SC – Por exemplo no tocante á parte da navegação, que era muito importante. Nós nunca tínhamos olhado para um roadbook na vida e lá era o nosso ponto de orientação. Agora… andar de mota e ao mesmo tempo ler o roadbook e estar atento ao terreno e aos perigos que ele encerra… não é fácil! Depois, claro, levamos assim algumas cacetadas sem contar! “Eh, pá, onde é que estava este buraco?” Tudo foi uma aprendizagem, só que muito agressiva porque foi mesmo em cima do momento, daquelas que nos “sai do corpo”, o que tornou esta aventura ainda mais maluca.
[NOTA: Roadbook é um livro esquemático contendo diagramas, coordenadas GPS e instruções escritas, tipicamente usado por co-pilotos de rally, que permite a navegação por terreno incerto, não marcado].

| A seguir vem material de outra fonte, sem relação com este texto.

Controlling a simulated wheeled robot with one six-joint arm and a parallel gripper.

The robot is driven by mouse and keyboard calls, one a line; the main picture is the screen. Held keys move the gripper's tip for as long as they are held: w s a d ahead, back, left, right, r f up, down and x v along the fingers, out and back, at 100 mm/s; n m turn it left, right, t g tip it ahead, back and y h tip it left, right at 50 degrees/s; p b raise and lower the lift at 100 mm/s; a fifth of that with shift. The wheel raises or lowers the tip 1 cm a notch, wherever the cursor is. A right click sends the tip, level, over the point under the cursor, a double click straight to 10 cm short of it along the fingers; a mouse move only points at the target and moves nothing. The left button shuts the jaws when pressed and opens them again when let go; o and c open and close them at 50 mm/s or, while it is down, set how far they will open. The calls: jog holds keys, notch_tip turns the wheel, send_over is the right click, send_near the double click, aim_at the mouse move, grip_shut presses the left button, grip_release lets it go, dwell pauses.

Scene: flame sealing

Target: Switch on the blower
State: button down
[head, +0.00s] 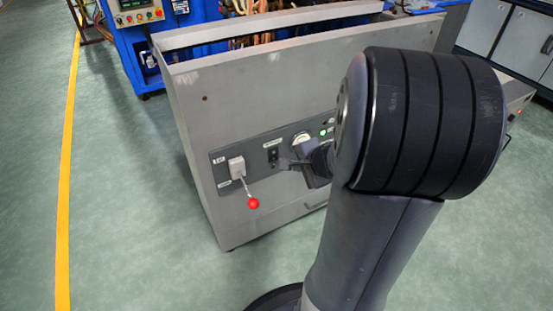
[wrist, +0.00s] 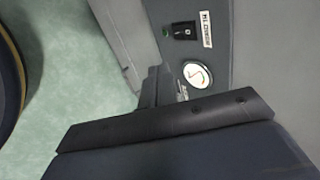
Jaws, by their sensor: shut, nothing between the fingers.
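The control panel (head: 233,167) is on the side of a grey machine in the head view. It bears a black rocker switch (head: 273,155), which also shows near the top of the wrist view (wrist: 181,31) with a small white label beside it, too small to read surely. A green patch shows beside the switch in the wrist view. My gripper (head: 287,163) is shut and empty, its tips close to the panel just right of the switch in the head view. In the wrist view its fingers (wrist: 154,82) lie below the switch. I cannot tell whether they touch the panel.
A round white dial (head: 301,140) is right of the switch, with green lights (head: 325,132) beyond it. A lever with a red ball (head: 253,203) sticks out left of the switch. My arm hides the panel's right part. The green floor at left is clear.

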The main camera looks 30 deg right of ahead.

Além do aspecto físico e técnico que referiram, havia outro importante: o clima. Estamos a falar de África e do deserto do Saara, que abrange Marrocos e Mauritânia… Como lidaram com esse factor?
SC – As noites eram bastante frias. Eu nunca tremi tanto de frio como lá! Depois durante o dia até nem apanhámos temperaturas estupidamente quentes, daquelas que até te sentes mal. Basicamente foram dois dias mais sofridos com o calor, quando atravessámos a Mauritânia, mas nem foi muito mal.
PR – Os primeiros dias sentimos mais, é natural, mas até nisso foi uma aprendizagem. Valeu-nos a experiência partilhada com os outros participantes, habituados ás nuances daquele clima, que nos foram transmitindo certos ensinamentos. A equipa da Elisabete estava sempre a alertar-nos: “se vocês sentem estar à beira da exaustão não forcem! Parem, bebam água, comam, descansem”. E assim fizemos e na verdade notámos que dia após dias íamos tendo mais rendimento e mais resistência e também foi-se tornando mais fácil ultrapassar especialmente as zonas de dunas.
Problemas de desidratação, tiveram?
SC – Houve um ou outro dia em que chegávamos ao fim mais cansado, mais mal tratados, mas nunca sentimos na pele esse problema ao ponto de estarmos a cair pro lado! Houve um dia, o mais quente de todos, à noite a atravessar dunas, sentimos maior dificuldade porque era a primeira vez e então acabámos extremamente cansados, mas de resto nunca houve um dia que estivéssemos tão mal.
Esse pormenor do revestimento das motos a cortiça é algo inovador e interessante. De onde surgiu essa ideia?
PR – Essa ideia partiu da sugestão de um amigo nosso que nos ajudou na divulgação do projecto e com os preparativos também, que achou que seria algo diferente, nunca feito antes e teria um bom impacto e destaque. Assim, tudo o que eram peças de fibra e plástico foram revestidas exteriormente por uma película de cortiça, que depois leva um tratamento a resina para ficar mais resistente. E a verdade é que o revestimento ainda está impecável.
Tornou as motos mais resistentes naquele tipo de terreno?
PR – A cortiça é conhecida por ter propriedades de isolamento térmico e começámos a pensar nisso, mas na verdade não fizemos nenhum teste que possa comprovar que esse factor tenha trazido alguma vantagem. Mas é certo que nunca tivemos problema algum com sobreaquecimento nem nada.